67. В повествованиях о древних славянских князьях летописцы и хронисты встречали многие сообщения, которые не вписывались в их политическое мировоззрение, требовали дополнительного осмысления и социальной переоценки. Это лишний раз свидетельствует в пользу древнего устного происхождения источников их текстов и противоречит гипотезе о книжном конструировании преданий. Трудно предположить, что летописцы изобретали языческие предания, многие мотивы которых не вписывались в их политическую идеологию и противоречили их представлениям о настоящем князе.
68. Толочко, 1994. С. 210-215. Об этом типе героев см.: Мелетинский, 2005.
69. Gall. I. 1-2.
70. Cosmas.

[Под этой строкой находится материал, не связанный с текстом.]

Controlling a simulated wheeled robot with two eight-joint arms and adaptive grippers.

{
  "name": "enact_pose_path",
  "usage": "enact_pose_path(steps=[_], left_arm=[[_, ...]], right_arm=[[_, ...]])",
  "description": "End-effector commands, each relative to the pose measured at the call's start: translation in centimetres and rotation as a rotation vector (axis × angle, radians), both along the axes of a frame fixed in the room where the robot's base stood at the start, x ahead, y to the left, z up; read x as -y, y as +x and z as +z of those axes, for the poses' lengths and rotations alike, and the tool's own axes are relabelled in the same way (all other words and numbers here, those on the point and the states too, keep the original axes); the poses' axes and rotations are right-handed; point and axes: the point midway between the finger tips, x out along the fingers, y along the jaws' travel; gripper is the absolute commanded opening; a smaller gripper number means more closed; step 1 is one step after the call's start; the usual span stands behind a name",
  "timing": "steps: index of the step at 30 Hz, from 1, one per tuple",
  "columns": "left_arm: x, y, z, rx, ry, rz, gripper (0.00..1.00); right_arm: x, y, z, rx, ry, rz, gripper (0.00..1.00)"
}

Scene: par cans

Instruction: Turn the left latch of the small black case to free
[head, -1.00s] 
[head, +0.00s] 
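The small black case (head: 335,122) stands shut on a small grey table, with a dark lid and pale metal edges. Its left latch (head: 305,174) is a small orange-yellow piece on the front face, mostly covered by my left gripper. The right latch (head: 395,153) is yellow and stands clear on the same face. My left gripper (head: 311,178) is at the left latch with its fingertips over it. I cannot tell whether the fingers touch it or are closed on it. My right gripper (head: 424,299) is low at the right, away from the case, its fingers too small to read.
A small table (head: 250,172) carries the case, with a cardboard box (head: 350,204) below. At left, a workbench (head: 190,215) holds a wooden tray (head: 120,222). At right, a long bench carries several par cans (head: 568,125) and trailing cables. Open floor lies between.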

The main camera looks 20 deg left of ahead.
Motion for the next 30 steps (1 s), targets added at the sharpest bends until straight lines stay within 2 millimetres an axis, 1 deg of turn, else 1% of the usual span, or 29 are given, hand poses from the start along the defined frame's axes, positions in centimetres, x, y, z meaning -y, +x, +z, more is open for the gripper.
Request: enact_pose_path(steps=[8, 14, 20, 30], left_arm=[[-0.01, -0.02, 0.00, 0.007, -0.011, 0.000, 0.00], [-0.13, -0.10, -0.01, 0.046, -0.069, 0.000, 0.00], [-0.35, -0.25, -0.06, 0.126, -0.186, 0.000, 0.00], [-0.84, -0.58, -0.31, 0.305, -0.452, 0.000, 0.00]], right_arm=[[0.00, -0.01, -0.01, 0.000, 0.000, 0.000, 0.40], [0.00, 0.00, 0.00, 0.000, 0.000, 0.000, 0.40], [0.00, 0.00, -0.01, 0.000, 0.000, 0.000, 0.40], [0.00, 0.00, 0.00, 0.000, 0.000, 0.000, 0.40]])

I. 4-5, 7.
71. Gall. I. 2-3.
72. Cosmas. I. 5-7.
73. Ср.: Матюшина, 2002. С. 23-90, 143-148.
3. «Легендарный» и «исторический» периоды в историографических сочинениях
При создании истории на основе мифологических и эпических источников, а также при включении сообщений языческой устной традиции в христианский историографический текст одной из главных задач летописца было согласование разных принципов хронологизации или периодизации событий[74]. В ранней историографии слились четыре способа счета времени – неразделенное на отрезки мифологическое время, производное от него линеарно-прерывное эпическое время, генеалогическое время, историческое время, разделенное погодно («хронос»)[75]. Эти различные типы времени отражали этапные цивилизационные стадии[76], характеризующиеся мировоззренческими и даже ментальными[77] сдвигами в картине мира.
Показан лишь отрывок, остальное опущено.